The end result, a painful 77-76 loss, doesn’t really move the needle too much for Gonzaga. The Zags have been well into “they need to win the automatic berth for the streak to continue” ever since conference play started.

But the loss does call back to a couple of key issues with this team: impossibly bad three-point shooting and, the more important problem, an impossibly small room for error due to roster limitations.

One can list of the litany of ways things went wrong at Santa Clara last night. The morose defensive rebounding in the first half. Going 0-for-900 from long range in the first 20 minutes. But despite everything, thanks to a beyond herculean effort from Anton Watson, the Zags entered halftime only trailing by six points. It honestly did not make much sense.

In the second half, it seemed like the fortunes were changing. Ryan Nembhard, despite missing the front end of a one-and-one that led to the go-ahead basket in the waning seconds, was a monster in the second half, scoring 15 of his 21 points.

Braden Huff provided a much-needed spark of life when Graham Ike made another long trip to the bench after picking up his fourth foul approximately -17 seconds into the second half. Heart, energy, and emotion were on display as he chipped in nine of his 14.

And we cannot talk about this game and leave out Anton Watson, who was absolutely phenomenal. Seventeen points in the first half and fifteen points in the second half. His five second half TOs were painful, but Watson gets a free pass. Without him, this game isn’t even sniffing a close loss.

Everyone else? One hundred and one minutes on the floor and nine combined points.

And that, right there, is the real problem with this team, and the unflinching painful reality of the year–this rotation is too thin, too inexperienced, and flat out not good enough to allow for the margin of error of previous Gonzaga teams.

So when your leading scorer becomes a ghost in the game due to foul trouble, the Zags just don’t have the dudes capable of replacing that firepower. For previous Gonzaga teams, that has not been an issue. For this team, sadly, it is.

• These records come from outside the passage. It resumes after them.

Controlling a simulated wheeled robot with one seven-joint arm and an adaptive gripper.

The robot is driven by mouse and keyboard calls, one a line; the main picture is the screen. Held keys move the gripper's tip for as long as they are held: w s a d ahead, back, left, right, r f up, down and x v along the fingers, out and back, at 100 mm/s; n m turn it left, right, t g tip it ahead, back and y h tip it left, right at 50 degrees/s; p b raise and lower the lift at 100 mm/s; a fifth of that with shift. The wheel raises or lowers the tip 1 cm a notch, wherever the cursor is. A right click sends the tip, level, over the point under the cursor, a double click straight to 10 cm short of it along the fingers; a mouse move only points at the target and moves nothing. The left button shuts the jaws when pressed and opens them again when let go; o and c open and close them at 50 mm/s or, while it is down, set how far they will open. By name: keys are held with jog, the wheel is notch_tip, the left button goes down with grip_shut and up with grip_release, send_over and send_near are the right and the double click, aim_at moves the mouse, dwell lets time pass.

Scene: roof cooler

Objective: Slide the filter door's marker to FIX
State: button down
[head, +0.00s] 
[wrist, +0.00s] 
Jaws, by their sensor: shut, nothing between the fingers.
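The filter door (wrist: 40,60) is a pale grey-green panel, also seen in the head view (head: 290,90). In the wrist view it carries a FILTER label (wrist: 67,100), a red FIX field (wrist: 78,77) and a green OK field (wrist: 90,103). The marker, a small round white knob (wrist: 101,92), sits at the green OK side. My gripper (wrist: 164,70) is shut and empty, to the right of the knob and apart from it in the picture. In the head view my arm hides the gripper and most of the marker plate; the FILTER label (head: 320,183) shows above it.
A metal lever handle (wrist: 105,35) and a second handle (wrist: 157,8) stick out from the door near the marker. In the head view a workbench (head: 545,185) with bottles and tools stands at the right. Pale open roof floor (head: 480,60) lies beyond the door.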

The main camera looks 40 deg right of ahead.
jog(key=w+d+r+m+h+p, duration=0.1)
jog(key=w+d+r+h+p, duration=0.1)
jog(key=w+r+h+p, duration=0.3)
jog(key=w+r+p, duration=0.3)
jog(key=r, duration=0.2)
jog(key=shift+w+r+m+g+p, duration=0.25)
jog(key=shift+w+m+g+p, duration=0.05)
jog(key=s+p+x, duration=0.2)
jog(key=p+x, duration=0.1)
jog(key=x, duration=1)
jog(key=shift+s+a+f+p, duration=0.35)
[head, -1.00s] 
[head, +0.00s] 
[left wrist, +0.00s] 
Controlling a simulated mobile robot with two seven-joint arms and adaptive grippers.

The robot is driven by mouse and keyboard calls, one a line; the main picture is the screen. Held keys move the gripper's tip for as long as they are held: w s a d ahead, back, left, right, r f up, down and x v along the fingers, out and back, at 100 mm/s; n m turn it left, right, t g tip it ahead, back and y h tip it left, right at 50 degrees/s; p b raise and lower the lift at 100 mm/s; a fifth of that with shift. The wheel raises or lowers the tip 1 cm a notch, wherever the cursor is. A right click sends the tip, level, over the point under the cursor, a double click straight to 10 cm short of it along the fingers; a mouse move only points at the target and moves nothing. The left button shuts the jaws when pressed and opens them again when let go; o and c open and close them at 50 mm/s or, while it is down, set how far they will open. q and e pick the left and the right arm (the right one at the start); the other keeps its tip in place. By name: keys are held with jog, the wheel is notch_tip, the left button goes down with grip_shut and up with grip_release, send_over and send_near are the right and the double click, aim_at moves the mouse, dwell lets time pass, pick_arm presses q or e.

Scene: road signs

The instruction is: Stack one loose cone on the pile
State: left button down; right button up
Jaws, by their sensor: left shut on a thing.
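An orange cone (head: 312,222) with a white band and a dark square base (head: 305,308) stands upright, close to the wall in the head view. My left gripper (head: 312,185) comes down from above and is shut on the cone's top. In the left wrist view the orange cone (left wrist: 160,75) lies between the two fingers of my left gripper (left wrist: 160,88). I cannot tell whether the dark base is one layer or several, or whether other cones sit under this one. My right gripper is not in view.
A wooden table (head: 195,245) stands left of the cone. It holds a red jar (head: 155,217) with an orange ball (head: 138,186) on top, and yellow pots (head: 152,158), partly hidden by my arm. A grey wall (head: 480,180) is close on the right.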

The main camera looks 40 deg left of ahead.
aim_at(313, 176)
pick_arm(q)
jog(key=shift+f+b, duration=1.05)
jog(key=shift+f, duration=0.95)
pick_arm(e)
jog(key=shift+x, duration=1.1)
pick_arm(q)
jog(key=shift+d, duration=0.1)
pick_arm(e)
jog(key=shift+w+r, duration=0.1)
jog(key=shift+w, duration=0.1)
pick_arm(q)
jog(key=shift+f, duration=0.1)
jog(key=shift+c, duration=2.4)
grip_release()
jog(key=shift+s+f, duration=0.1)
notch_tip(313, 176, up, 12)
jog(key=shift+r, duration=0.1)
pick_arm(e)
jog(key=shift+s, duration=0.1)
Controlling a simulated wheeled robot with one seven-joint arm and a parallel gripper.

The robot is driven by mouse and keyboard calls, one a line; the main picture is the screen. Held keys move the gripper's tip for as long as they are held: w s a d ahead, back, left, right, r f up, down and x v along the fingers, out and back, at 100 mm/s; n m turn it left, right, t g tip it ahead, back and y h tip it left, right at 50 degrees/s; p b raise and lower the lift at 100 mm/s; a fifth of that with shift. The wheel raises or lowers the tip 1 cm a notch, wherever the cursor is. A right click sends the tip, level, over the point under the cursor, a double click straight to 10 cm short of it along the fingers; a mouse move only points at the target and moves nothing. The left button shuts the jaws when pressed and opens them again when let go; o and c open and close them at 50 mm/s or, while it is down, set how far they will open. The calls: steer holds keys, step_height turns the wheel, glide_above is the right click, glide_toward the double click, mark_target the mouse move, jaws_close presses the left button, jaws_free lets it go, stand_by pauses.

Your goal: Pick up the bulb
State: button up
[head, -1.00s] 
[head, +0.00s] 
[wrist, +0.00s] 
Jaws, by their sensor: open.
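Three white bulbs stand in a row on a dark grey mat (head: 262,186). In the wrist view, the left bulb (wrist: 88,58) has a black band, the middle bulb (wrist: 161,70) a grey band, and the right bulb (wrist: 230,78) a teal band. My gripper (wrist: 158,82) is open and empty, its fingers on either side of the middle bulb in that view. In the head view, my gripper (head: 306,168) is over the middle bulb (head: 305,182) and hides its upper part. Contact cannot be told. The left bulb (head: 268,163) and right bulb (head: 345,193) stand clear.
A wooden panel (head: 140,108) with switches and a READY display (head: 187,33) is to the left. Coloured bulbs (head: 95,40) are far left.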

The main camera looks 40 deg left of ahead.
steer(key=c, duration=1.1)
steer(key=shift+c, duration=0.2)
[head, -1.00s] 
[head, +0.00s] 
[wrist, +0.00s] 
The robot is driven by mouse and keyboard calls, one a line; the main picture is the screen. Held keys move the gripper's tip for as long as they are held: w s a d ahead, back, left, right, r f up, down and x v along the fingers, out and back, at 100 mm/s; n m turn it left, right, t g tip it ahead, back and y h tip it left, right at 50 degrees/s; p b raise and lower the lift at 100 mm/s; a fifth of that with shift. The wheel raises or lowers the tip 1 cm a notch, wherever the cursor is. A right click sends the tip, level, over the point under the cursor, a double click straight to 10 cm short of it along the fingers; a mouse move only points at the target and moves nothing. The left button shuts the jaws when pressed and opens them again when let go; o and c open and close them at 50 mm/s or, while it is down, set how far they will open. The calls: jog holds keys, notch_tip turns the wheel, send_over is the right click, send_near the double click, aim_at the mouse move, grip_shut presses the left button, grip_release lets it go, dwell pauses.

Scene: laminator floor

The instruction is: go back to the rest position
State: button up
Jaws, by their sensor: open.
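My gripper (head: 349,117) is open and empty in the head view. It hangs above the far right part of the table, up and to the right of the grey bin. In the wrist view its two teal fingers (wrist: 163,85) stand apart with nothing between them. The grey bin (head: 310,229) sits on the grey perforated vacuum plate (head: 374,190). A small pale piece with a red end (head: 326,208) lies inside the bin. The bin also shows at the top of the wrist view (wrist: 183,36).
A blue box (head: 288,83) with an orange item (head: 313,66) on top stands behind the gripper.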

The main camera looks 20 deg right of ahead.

Which means maybe the Zags can push through a 2-for-20 night from three. Or maybe they can push through a night in which they get outrebounded 44-31. Or maybe they can push through a night in which their leading scorer has an off night. But if that total of question marks becomes any higher than one, odds are the team just won’t make it.

It seems really stupid to write all of this, especially considering that if Gonzaga had won 77-76 at the last second, we’d be talking about how the issues are there but the grit showed and they got by with just enough.

A loss is a loss, however. Such is the brutally binary way of sports. You either win, or you lose. As it has been this entire season, the question for the Zags will be how they respond in the next game, because like I said earlier, Gonzaga has been in win the WCC Tournament mode now for longer than any national media member is willing to admit (that is the benefit of the brand).

Is the season any more over than it was before the tip-off at Santa Clara? Absolutely not. Just win the games you need to win, and that NCAA Tournament streak stays alive. Lose any of those games, and the streak, like all good streaks, will come to a sobering end.